26                        The only other witness called by the defense was Nick Schaetzel, to whom Polster’s brother had referred in both his statement to police and his courtroom testimony.  Schaetzel testified to being at the Polster residence on the night in question and to seeing the victim, Polster, and his brother there.  He said that they had not smoked marijuana and that Polster’s father had come into the brother’s room and told them to “keep it down.”  He denied witnessing Polster engage in penis-to-vagina intercourse with the victim or that he had climbed a ladder or seen anyone climb a ladder to the porch roof.[6] 

27                        As its sole rebuttal witnesses, the State called another young man who testified he was at the Polster residence on the evening in question.  He said that he saw the victim and Polster there and that, after Polster’s parents had left the home, the group had smoked marijuana in Polster’s room. 

28                        As we have previously noted, the prosecutor twice told jurors during his closing argument that the State’s position was that no act of fellatio had occurred, but at one point added that, “if you believe the … one statement that was made by [Polster’s brother], he’s still guilty.”  Defense counsel made no mention whatsoever of the brother’s courtroom testimony regarding acts of oral sex, arguing instead that the testimony “is conflicting all over the place,” especially with regard to whether those present on the evening in question had smoked marijuana.  Defense counsel also asserted that the State could have, but did not, call other witnesses who could have provided “the whole truth.”  Jurors deliberated for less than forty minutes before arriving at a guilty verdict. 
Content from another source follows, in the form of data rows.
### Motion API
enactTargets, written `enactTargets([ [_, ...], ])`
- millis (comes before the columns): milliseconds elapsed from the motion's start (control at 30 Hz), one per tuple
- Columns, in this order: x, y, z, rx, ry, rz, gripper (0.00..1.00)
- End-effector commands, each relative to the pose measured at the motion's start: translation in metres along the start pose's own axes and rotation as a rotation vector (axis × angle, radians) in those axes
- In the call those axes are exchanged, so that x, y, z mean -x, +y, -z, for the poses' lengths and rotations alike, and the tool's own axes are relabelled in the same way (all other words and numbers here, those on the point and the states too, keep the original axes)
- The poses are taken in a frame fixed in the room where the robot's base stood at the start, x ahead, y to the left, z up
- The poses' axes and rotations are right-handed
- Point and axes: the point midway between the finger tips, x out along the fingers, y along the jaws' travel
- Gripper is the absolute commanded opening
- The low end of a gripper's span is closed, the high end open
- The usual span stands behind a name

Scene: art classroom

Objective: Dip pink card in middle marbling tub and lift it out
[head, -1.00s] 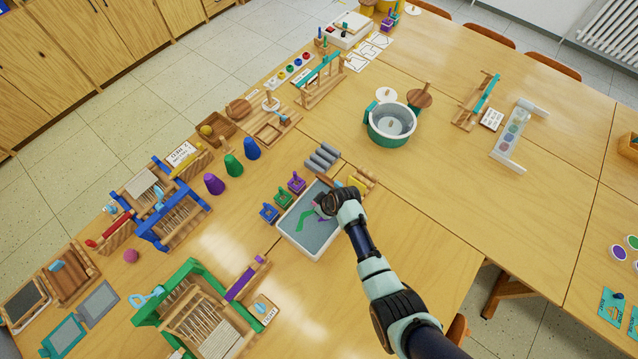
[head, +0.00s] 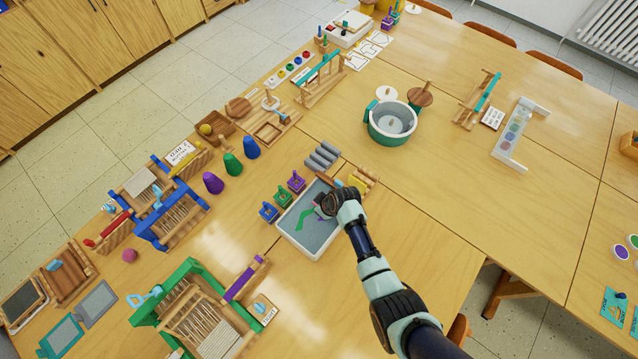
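A white-rimmed tub (head: 298,245) with a grey-blue surface and a green zigzag shape stands near the middle of the table. My gripper (head: 322,205) is low over the tub's right side, reaching in from the lower right. A small pinkish-purple patch shows at its fingertips, but I cannot tell whether it is the card. The dark hand hides the fingers, so I cannot tell whether they are open or shut. No pink card shows clearly, and I do not see a row of tubs with a clear middle one.
Small green, blue and purple blocks (head: 283,200) line the tub's left edge. Grey rollers (head: 322,156) lie behind it, and a yellow-and-wood item (head: 363,181) is close on the right. A green frame (head: 190,270) stands front left. A green-and-white pot (head: 391,137) stands behind right.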

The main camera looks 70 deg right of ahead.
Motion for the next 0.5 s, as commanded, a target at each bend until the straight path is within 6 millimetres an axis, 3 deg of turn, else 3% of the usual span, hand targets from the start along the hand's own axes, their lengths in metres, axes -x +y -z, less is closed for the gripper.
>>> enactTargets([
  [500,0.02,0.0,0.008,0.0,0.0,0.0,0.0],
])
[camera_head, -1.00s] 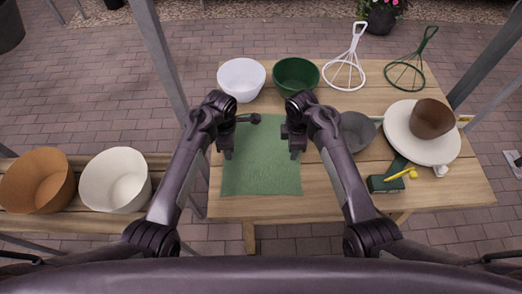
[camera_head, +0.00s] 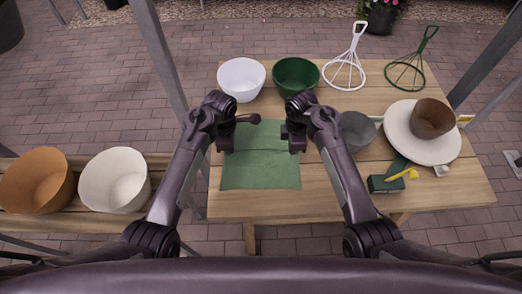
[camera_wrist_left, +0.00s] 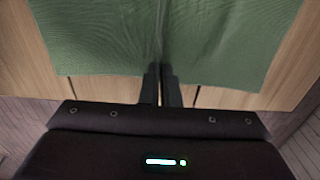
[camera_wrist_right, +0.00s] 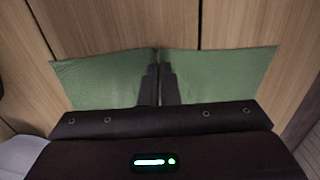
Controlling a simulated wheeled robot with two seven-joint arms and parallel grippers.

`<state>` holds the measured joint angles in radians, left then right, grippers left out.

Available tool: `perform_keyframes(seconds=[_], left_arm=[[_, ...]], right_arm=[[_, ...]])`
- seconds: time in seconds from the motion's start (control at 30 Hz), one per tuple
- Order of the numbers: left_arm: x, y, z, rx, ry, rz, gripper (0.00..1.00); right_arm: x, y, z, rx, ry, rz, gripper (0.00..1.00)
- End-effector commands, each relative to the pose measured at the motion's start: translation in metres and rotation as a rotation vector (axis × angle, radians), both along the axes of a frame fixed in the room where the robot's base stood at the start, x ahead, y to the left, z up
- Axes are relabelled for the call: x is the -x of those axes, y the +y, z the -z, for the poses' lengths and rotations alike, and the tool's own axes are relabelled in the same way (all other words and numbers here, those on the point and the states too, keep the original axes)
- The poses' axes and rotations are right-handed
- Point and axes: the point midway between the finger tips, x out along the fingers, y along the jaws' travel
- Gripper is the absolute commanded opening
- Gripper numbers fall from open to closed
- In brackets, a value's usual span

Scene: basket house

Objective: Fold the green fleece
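The green fleece (camera_head: 262,174) lies on the wooden table in front of me, with a crosswise ridge about level with my grippers. My left gripper (camera_head: 227,150) is at its left edge and my right gripper (camera_head: 297,149) at its right edge. In the left wrist view the fingers (camera_wrist_left: 161,85) are close together, with the fleece (camera_wrist_left: 95,40) pinched into a crease between them. In the right wrist view the fingers (camera_wrist_right: 161,80) are also close together on the creased fleece edge (camera_wrist_right: 215,75).
A white bowl (camera_head: 241,79) and a green bowl (camera_head: 296,77) stand beyond the fleece. A grey bowl (camera_head: 357,130), a white plate (camera_head: 452,150) with a brown bowl (camera_head: 432,118), and a dark green box (camera_head: 384,185) are to the right. The table's near strip (camera_head: 270,205) is bare.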

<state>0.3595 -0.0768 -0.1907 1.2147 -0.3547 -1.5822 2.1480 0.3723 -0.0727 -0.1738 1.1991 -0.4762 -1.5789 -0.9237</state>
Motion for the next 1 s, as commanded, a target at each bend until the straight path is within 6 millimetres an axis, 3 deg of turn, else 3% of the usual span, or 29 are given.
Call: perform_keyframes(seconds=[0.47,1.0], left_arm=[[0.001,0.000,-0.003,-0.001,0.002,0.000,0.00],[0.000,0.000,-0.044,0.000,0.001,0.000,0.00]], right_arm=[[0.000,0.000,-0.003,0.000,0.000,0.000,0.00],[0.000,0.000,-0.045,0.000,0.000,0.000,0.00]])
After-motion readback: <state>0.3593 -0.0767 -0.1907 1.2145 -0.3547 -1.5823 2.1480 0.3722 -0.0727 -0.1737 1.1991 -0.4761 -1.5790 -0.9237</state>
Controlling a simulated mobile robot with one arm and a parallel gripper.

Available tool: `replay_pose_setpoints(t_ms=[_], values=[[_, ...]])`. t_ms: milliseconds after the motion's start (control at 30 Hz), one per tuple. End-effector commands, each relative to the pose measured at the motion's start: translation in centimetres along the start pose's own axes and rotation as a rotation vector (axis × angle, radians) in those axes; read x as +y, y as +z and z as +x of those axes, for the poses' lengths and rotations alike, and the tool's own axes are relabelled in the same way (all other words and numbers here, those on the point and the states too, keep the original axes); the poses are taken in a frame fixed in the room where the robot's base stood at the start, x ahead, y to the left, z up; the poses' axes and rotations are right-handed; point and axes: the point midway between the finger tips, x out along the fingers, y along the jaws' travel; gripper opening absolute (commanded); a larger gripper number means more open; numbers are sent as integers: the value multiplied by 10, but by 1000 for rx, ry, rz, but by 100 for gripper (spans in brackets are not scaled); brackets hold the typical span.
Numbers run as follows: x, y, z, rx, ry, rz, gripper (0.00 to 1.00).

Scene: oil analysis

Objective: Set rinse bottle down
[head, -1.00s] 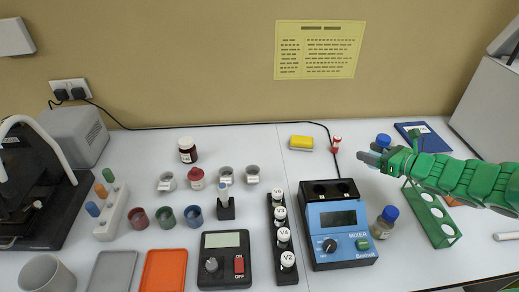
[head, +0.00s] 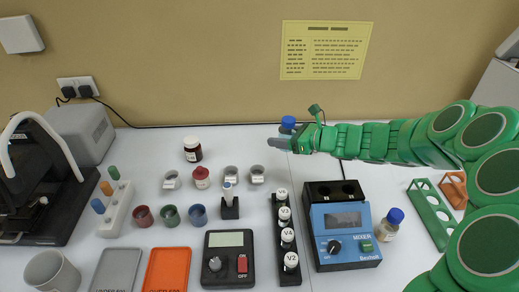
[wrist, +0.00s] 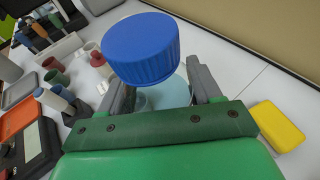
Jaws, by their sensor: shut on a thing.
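My gripper (head: 280,142) is over the back middle of the bench, to the right of the pale cups. It is shut on the rinse bottle, whose blue cap (head: 288,122) shows above the fingers. In the wrist view the large blue cap (wrist: 141,48) stands over a pale translucent body (wrist: 170,94) between the two grey fingers. The bottle's base is hidden, so I cannot tell whether it touches the bench.
A second blue-capped bottle (head: 389,225) stands right of the blue mixer (head: 345,235). A black vial rack (head: 286,238) is in front of my gripper. A yellow block (wrist: 277,126) lies beside it.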

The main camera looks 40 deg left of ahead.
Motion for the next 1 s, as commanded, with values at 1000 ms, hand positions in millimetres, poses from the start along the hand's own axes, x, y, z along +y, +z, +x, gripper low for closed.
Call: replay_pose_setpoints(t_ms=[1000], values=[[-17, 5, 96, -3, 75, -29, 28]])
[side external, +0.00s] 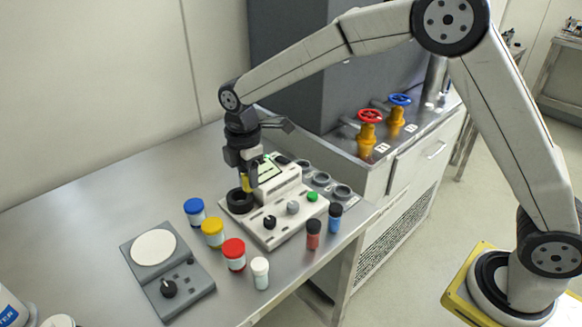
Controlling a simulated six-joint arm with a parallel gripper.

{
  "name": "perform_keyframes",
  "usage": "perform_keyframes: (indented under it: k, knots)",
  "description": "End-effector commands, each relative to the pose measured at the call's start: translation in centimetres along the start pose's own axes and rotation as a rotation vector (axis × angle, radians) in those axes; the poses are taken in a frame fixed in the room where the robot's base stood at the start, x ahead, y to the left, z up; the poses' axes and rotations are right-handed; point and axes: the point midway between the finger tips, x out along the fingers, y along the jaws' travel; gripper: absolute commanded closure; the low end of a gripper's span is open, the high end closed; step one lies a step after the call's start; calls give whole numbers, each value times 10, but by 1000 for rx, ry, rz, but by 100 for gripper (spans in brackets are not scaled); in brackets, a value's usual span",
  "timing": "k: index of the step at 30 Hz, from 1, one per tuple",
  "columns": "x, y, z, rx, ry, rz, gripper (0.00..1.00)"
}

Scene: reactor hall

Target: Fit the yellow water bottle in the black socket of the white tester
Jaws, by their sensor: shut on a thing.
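My gripper (247,182) points down over the left part of the white tester (268,230). It is shut on the yellow water bottle (246,185), of which only a small yellow patch shows between the fingers. The bottle is right above or at the mouth of the black socket (239,204), a thick dark ring on the tester. The fingers and the socket rim hide its lower end, so I cannot tell whether it is inside.
Jars with blue (194,207), yellow (213,226) and red lids (233,248) and a white vial (260,273) stand in front of the tester. A grey scale (190,290) lies front left. Red (313,236) and blue vials (335,218) stand at right. The table's back left is clear.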

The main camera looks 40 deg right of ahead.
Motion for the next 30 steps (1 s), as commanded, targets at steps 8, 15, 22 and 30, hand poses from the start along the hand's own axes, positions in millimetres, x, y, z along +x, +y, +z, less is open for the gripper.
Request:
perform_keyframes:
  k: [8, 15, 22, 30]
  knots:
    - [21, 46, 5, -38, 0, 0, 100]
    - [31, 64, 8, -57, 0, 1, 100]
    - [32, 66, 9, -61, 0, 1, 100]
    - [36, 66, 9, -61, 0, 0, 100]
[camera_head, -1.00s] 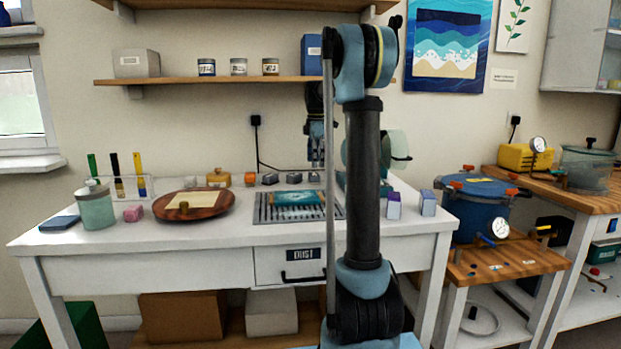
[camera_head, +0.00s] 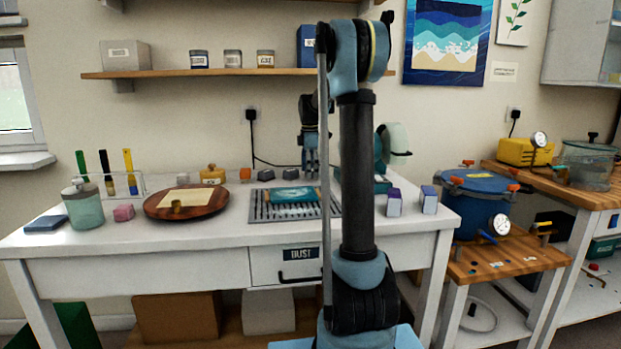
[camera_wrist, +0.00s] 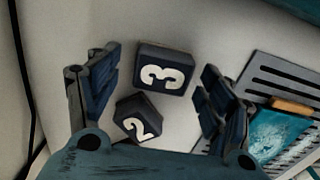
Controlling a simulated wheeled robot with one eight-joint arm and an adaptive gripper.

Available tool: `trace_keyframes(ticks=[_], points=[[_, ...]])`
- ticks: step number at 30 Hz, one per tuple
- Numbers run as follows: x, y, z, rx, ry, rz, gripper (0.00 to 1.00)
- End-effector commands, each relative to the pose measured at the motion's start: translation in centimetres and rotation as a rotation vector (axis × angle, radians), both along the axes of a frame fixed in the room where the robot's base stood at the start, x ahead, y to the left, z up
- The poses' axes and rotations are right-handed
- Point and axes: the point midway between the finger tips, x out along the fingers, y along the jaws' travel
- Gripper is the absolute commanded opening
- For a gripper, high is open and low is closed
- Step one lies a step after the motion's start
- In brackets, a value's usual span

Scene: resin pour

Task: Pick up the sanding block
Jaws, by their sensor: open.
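Which item is the sanding block is not certain from the pictures. Dark grey blocks stand in a row at the back of the white table, two clear in the head view: one (camera_head: 266,175) and another (camera_head: 290,174). In the wrist view a dark block marked 3 (camera_wrist: 163,72) and one marked 2 (camera_wrist: 138,118) lie between the open fingers of my gripper (camera_wrist: 158,85). In the head view my gripper (camera_head: 311,170) points down at the table's back, right of the visible grey blocks, holding nothing visible. Whether its tips touch a block cannot be told.
A slotted grille (camera_head: 263,208) with a teal panel (camera_head: 296,194) lies just in front. A round wooden board (camera_head: 158,206), pink block (camera_head: 124,212) and glass jar (camera_head: 84,208) stand left. Small boxes (camera_head: 394,203) stand right. A black cable (camera_wrist: 27,80) hangs nearby.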

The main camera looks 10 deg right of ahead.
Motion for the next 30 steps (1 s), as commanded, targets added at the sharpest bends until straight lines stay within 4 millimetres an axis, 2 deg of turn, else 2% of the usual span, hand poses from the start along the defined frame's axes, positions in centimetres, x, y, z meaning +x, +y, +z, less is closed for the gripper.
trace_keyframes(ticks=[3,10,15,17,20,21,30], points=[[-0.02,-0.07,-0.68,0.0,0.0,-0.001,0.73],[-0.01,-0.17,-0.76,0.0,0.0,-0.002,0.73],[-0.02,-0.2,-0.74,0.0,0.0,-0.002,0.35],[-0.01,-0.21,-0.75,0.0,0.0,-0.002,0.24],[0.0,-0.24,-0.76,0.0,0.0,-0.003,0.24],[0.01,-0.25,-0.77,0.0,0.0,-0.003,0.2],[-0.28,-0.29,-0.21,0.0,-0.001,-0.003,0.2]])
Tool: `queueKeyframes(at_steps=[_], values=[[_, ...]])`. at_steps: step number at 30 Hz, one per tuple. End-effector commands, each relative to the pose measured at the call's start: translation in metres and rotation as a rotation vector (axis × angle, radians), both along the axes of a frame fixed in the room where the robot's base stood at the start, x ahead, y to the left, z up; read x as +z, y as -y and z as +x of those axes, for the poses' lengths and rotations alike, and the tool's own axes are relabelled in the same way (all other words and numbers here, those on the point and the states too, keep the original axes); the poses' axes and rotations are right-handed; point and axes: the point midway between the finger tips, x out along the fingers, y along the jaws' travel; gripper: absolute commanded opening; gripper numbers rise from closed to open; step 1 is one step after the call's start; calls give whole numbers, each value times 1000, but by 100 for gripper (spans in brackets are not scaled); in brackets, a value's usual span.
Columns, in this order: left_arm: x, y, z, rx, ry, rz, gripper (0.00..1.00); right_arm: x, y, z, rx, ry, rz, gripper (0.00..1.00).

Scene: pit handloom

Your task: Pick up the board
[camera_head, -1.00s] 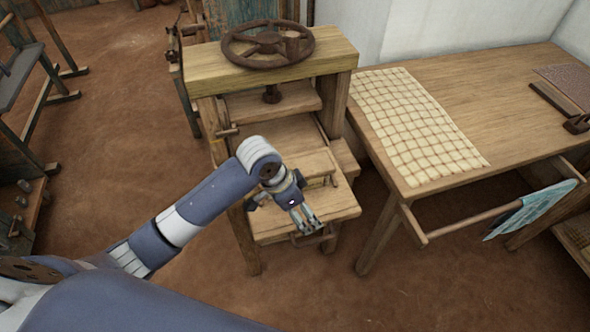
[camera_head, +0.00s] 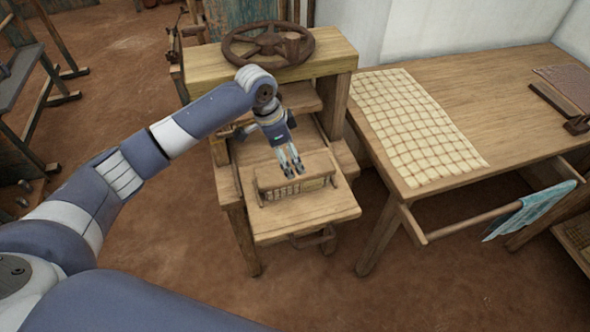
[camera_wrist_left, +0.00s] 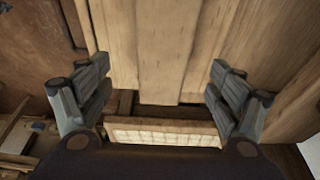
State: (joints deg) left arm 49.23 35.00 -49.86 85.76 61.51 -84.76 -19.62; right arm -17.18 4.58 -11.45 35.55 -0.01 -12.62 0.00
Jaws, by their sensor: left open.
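My left gripper (camera_head: 291,173) points down above the board. Its fingertips overlap the board in the head view, and I cannot tell whether they touch it. In the left wrist view the left gripper's fingers (camera_wrist_left: 160,85) are spread wide with nothing held between them. The checked cloth also shows in that view (camera_wrist_left: 165,137), low between the fingers. My right gripper is not in view.
The press has a dark handwheel (camera_head: 268,45) on its thick top beam (camera_head: 215,68), just behind my arm. A table (camera_head: 490,120) with a checked cloth sheet (camera_head: 415,125) stands to the right. A rail (camera_head: 470,222) holds blue cloth.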

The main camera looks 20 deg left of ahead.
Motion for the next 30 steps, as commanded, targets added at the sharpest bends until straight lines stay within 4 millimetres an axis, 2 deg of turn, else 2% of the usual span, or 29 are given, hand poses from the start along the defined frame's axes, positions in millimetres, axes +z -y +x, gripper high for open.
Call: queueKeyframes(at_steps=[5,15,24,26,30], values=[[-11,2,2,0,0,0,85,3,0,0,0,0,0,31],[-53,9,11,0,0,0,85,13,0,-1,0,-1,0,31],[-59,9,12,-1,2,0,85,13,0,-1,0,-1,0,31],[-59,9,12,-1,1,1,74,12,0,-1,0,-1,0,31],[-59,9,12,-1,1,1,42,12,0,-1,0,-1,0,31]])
29                        We recognize that it is most certainly the province of the jury, and not this court, to determine the credibility of the witnesses who testified at trial.  See State v. Webster, 196 Wis. 2d 308, 320, 538 N.W.2d 810 (Ct. App. 1995) (noting that the jury is “the sole arbiter of the credibility of witnesses and alone is charged with the duty of weighing the evidence”).  One cannot read the transcript of the testimony from Polster’s brother and the officer who obtained his handwritten statement and sketch, however, without concluding that the brother’s in-court repudiation of his earlier statement strained credulity.  Not only was the statement in his own handwriting and replete with misspellings, but his account to police corroborated key details of the victim’s allegations, such as:  Polster’s promising the victim a ride home, the brother’s procurement of a condom, Polster engaging the victim in penis-to-vagina intercourse at the time and location the victim described, and what the victim did afterward.  In addition, Polster himself stated in the taped telephone conversations with the victim that witnesses, including his brother, had observed his and the victim’s activity in the bedroom from the porch roof.  Finally, jurors heard that Polster admitted to police that he “had sex” with the victim and that she could not be pregnant because he had used a condom.  Jurors also heard Polster’s own voice on tape essentially acknowledging these same facts.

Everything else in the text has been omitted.